Ao longo de todos estes anos envolvi-me frequentemente em debates e discussões com fervorosos inimigos da companhia irlandesa. Nunca consegui respeitar estes oponentes por aí além. Tirando umas quantas honrosas excepções, perfilavam-se em dois grupos: os que basicamente nunca tinham viajado com a Ryanair e criticavam por procuração e os que viviam ainda no tempo do “chá, café ou laranjada” de outras eras da aviação civil.

Mas desde hoje as coisas serão diferentes. Não o dia em que está a ler estas linhas mas sim da data em que as escrevo, para que fique registado, o 22 de Junho de 2018, um primeiro dia de Verão e, já que parti do Porto, porque não referi-lo, um dia de São João.

A Ryanair finalmente conseguiu irritar-me. Nunca me chocou que se pagassem por serviços desde que o preço base fosse ridiculamente baixo. Que a qualidade do serviço a bordo fosse por vezes discutível. Que se fizesse da cabine uma feira. Que uma vez por outra houvesse alguma descoordenação no embarque. Sempre acreditei que esses inconvenientes eram um razoável preço a pagar para poder atravessar um continente por uma pequena fracção do que custaria antes da época Ryanair. O que vi acontecer hoje, não como um acidente ou incidente mas como uma nova política da empresa é que não. Não tem defesa, não tem justificação, não pode ser tolerado.

E o que é que me chocou assim? Não uma mas duas coisas.
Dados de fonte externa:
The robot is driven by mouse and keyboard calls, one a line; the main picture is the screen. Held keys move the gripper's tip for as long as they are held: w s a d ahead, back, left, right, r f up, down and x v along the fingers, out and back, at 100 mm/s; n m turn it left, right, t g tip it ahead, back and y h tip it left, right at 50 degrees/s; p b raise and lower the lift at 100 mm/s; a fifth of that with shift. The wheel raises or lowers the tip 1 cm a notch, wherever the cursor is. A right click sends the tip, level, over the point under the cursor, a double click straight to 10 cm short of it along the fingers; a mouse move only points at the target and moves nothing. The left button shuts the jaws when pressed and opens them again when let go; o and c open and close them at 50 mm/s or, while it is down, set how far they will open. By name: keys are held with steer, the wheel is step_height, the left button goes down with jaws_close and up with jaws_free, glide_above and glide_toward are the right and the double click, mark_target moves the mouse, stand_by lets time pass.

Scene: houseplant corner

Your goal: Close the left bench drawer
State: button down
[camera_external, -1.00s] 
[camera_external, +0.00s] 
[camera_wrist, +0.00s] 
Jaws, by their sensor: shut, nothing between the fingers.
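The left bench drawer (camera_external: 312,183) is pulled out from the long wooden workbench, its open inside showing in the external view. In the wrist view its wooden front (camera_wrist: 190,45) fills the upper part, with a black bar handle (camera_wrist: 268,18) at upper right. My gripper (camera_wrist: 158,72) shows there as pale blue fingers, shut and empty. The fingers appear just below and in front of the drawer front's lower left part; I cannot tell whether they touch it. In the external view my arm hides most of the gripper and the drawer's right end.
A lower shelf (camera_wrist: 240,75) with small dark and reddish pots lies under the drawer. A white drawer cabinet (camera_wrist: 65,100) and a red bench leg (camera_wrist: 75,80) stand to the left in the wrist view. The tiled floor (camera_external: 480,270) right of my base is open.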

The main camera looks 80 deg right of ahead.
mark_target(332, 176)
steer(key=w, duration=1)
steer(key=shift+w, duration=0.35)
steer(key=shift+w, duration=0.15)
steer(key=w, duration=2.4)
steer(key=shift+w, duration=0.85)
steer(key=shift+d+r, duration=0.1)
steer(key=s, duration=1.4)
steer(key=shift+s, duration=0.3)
Primeiro, a alteração à política da bagagem de cabine. A Ryanair tem experimentado vários modelos, a um ritmo mais acelerado nos últimos dois anos.
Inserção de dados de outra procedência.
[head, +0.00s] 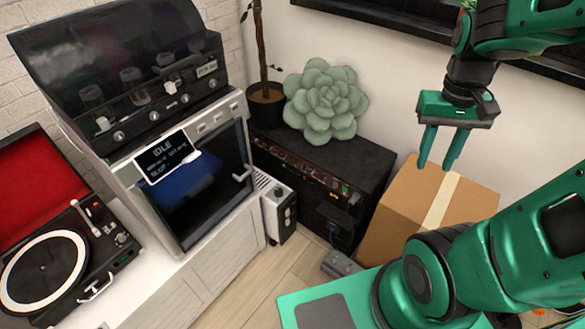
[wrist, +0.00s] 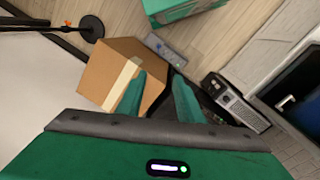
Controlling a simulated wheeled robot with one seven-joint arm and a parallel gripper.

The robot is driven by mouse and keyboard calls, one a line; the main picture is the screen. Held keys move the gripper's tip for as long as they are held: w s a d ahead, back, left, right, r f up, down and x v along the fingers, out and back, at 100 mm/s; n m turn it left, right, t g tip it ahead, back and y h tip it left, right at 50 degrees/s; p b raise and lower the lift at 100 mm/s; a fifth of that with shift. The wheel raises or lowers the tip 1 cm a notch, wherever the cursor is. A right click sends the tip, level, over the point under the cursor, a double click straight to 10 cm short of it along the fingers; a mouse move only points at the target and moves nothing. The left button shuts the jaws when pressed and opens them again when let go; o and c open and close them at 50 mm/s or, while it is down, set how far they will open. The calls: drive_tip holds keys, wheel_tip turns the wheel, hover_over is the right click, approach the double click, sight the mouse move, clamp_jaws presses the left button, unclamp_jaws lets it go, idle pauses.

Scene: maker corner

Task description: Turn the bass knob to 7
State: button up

Nos tempos áureos dos voos a 0,01 Euros as coisas eram teoricamente claras: uma peça de bagagem a bordo, gratuita, de dimensões e pesos limitados, que podiam ou não ser verificados pelos funcionários. A questão do peso foi gradualmente sendo abandonada.

Mais recentemente, para espanto de muitos, foi aplicada uma enorme generosidade às novas regras, que permitiam ao passageiro trazer consigo, sem pagar, não só a mochila de sempre, como uma peça mais pequena. Isso causou problemas, claro. Não há simplesmente espaço a bordo de um avião cheio para tanta coisa.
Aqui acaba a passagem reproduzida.